--- start of EXCERPTED DATA ---
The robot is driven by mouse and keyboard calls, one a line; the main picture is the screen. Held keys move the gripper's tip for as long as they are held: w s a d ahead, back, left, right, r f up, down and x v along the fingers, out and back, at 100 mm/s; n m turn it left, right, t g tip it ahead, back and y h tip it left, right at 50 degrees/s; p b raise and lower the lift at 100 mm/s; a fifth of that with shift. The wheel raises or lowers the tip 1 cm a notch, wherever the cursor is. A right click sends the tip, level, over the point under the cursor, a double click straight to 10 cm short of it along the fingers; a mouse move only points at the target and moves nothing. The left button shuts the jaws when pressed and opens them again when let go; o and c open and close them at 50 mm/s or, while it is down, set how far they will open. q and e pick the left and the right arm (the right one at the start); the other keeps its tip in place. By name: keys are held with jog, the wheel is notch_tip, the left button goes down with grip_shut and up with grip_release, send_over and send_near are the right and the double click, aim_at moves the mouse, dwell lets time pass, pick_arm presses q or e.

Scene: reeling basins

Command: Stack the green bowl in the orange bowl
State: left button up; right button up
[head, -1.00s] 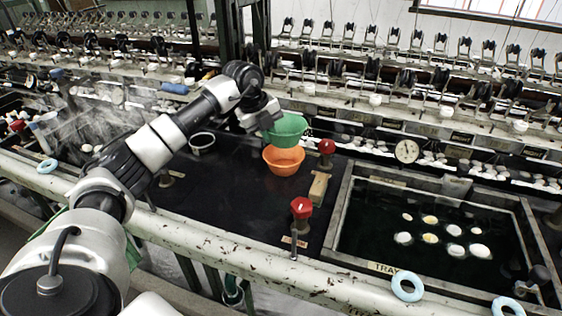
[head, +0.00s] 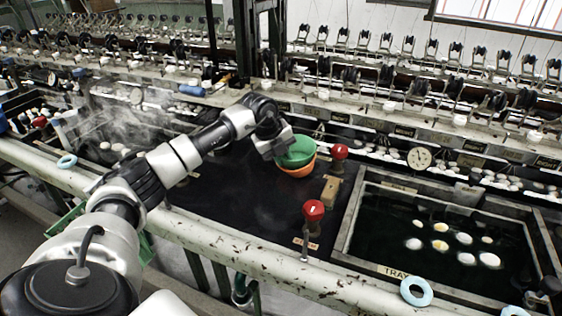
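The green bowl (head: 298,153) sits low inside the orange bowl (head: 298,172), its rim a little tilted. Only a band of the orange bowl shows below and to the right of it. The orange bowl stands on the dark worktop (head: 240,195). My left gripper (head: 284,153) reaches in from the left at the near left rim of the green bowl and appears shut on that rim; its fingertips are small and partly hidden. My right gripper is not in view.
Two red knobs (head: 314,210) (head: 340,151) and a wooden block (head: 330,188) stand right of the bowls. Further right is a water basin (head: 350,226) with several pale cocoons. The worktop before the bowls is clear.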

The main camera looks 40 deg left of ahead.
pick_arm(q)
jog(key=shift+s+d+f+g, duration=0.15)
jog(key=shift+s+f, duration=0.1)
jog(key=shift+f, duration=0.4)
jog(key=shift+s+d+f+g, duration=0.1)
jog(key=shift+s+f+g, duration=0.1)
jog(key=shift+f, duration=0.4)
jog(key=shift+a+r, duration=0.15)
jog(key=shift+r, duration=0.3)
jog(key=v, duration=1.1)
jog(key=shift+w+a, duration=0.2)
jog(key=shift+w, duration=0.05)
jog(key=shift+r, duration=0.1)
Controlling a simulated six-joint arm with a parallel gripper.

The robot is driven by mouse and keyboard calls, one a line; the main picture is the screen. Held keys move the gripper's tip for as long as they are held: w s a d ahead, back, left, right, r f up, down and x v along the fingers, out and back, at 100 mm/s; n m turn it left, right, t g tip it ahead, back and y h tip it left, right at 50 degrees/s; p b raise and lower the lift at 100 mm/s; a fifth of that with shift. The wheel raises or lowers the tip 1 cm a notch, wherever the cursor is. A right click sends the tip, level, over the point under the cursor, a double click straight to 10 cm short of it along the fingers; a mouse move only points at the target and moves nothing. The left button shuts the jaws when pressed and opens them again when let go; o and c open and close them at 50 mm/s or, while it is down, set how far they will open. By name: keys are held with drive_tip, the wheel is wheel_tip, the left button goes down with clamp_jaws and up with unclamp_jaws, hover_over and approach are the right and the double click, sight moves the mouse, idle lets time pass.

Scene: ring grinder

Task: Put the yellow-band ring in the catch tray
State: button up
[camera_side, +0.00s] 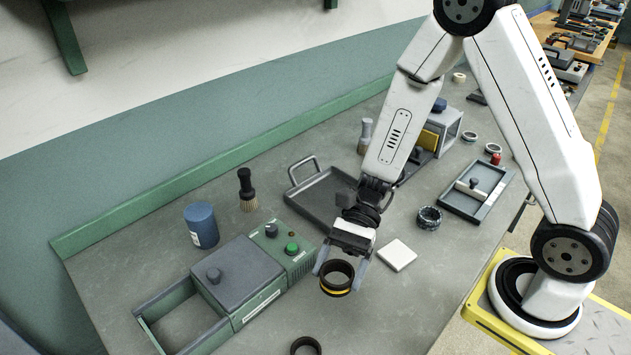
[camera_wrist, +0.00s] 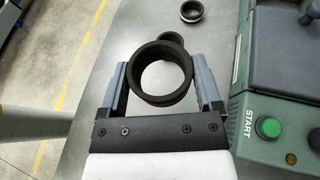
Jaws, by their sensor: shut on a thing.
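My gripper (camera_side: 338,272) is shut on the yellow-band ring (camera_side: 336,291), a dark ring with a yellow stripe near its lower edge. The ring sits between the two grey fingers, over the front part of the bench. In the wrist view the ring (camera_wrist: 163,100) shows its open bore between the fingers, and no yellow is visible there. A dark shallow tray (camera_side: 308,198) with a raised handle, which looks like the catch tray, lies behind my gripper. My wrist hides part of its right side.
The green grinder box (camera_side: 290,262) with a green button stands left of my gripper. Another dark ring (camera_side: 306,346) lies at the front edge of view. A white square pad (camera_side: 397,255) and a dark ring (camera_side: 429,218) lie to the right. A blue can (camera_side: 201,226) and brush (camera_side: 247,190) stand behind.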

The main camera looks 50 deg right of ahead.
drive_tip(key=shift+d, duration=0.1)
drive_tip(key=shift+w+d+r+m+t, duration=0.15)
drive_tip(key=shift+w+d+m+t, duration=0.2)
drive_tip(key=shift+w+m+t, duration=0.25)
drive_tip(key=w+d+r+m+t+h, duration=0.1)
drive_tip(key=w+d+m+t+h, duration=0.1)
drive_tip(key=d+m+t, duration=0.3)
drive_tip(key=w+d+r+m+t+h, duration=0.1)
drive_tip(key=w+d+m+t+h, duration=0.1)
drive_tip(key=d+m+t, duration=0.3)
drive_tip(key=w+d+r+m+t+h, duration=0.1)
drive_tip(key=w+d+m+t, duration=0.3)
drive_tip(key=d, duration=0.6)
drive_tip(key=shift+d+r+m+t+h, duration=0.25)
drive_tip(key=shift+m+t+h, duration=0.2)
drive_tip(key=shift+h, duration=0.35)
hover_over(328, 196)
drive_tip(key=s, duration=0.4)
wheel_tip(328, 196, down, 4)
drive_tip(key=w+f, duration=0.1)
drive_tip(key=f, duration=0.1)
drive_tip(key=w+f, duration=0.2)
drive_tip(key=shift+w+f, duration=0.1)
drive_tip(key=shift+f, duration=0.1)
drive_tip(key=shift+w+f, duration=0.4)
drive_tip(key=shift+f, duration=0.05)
--- end of EXCERPTED DATA ---
WHAT NEEDS TO BE DONE: Quote the data above from the line containing "The main camera looks 40 deg left of ahead." to the line containing "Controlling a simulated", inclusive, and stop.

EXERCISE RESULT:
The main camera looks 40 deg left of ahead.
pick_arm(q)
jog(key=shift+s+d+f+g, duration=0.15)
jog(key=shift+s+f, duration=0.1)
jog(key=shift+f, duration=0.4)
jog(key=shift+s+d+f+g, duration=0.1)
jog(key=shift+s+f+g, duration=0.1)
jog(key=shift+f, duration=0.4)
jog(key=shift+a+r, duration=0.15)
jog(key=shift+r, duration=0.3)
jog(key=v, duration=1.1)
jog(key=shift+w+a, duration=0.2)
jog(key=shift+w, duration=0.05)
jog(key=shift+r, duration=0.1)
Controlling a simulated six-joint arm with a parallel gripper.

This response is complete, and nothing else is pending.